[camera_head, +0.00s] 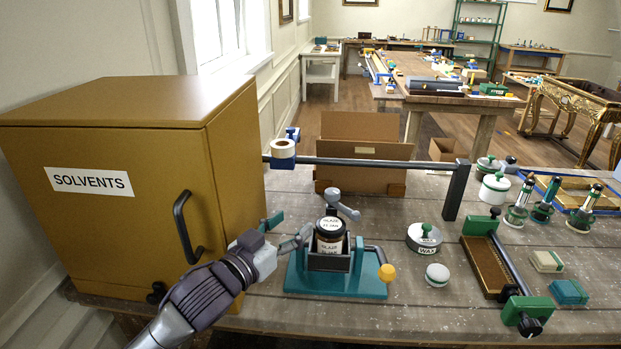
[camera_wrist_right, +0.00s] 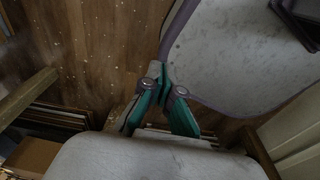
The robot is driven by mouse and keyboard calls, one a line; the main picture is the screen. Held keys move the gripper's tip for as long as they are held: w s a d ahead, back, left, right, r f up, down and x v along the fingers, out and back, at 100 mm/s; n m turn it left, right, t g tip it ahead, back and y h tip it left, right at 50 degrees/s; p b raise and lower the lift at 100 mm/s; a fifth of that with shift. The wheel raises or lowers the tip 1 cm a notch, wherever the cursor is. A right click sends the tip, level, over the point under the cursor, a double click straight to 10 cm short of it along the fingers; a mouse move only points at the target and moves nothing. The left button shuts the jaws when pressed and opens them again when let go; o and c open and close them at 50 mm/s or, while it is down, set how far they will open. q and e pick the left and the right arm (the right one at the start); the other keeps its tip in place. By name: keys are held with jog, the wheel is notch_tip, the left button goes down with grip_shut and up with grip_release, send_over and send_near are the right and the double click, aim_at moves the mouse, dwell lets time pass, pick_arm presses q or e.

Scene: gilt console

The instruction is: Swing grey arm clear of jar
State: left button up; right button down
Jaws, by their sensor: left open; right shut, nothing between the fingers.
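A dark-lidded jar (camera_head: 330,236) with a white label stands upright in a grey holder on a teal stand (camera_head: 330,284). A short light-grey arm (camera_head: 348,211) with rounded ends is just behind and above the jar lid, angling to the right. My left gripper (camera_head: 285,229) is open to the left of the jar. One finger reaches close to the jar's left side; I cannot tell whether it touches. In the right wrist view my right gripper (camera_wrist_right: 164,75) is shut and empty, away from the jar, with wooden floor behind it.
The ochre solvents cabinet (camera_head: 120,190) stands close on the left. A long dark bar (camera_head: 370,162) on a post crosses behind the jar, with a tape roll (camera_head: 283,148) at its left end. A wax tin (camera_head: 424,237) and a yellow knob (camera_head: 386,272) are to the right.

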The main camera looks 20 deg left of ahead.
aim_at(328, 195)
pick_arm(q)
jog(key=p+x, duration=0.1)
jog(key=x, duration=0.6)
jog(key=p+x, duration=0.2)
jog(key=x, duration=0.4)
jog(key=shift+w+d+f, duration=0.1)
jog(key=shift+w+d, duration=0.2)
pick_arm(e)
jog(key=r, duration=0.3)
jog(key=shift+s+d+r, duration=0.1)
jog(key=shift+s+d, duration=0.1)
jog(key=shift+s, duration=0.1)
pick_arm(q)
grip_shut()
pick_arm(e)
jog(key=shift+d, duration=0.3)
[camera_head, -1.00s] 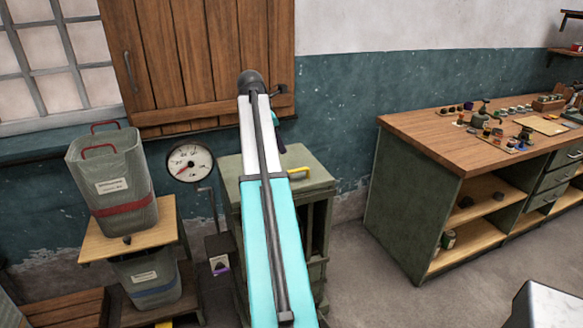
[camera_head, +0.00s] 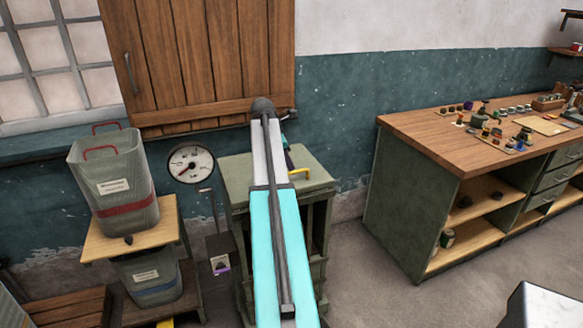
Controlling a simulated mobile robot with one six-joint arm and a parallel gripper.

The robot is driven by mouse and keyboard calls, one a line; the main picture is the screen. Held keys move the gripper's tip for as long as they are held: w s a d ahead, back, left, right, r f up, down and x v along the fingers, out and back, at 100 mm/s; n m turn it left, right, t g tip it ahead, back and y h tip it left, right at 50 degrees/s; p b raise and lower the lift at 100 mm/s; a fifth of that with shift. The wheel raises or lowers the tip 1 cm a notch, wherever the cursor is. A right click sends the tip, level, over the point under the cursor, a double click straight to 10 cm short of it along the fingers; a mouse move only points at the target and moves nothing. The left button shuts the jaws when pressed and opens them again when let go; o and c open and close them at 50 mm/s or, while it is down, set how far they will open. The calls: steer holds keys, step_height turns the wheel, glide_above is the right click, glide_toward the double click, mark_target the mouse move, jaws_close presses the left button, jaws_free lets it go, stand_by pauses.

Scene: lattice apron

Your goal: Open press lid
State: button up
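The press is a grey-green, boxy cabinet with a flat lid (camera_head: 238,172) on top. The lid looks shut. A yellow handle (camera_head: 299,171) sits on the lid, partly covered by my arm. My teal and white arm reaches over the middle of the press and hides much of its top and front. My gripper (camera_head: 291,166) shows only as a small dark piece beyond the arm, right by the yellow handle. Its fingers are too small and hidden to tell whether they are open or touch the handle.
A round gauge (camera_head: 190,163) stands left of the press. Two grey bins (camera_head: 117,185) stand on a wooden stand further left. A wooden shutter (camera_head: 200,60) hangs behind. A workbench (camera_head: 420,127) with small items is on the right, with free floor before it.

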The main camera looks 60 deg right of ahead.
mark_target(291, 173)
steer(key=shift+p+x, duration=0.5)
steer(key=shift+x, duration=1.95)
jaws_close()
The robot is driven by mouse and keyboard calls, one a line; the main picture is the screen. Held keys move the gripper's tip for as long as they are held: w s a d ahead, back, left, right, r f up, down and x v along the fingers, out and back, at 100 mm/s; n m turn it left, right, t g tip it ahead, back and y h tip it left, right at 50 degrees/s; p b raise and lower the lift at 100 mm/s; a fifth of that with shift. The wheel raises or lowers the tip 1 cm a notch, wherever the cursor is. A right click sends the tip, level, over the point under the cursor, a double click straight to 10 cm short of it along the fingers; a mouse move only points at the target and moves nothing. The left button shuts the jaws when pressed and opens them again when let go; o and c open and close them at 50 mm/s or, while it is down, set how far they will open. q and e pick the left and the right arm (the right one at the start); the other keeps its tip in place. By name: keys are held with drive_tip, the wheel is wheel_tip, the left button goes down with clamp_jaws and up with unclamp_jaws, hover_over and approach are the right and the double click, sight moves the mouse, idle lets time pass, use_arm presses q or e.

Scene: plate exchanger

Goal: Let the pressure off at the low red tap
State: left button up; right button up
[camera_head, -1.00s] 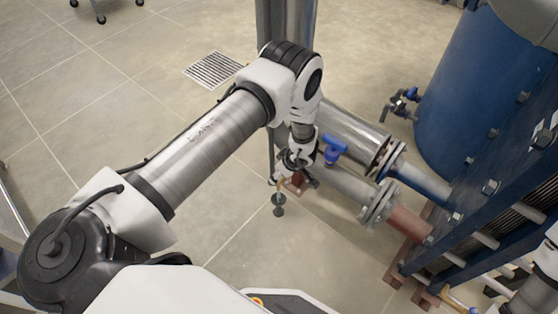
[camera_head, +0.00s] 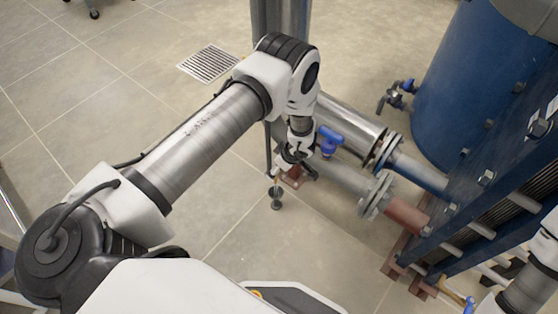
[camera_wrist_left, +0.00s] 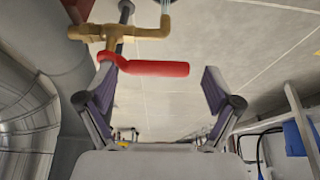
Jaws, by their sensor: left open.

.....

Search the entries for the word "Scene" and gather every line where it appears.

> [Result for this exercise]
Scene: gilt console
Scene: lattice apron
Scene: plate exchanger

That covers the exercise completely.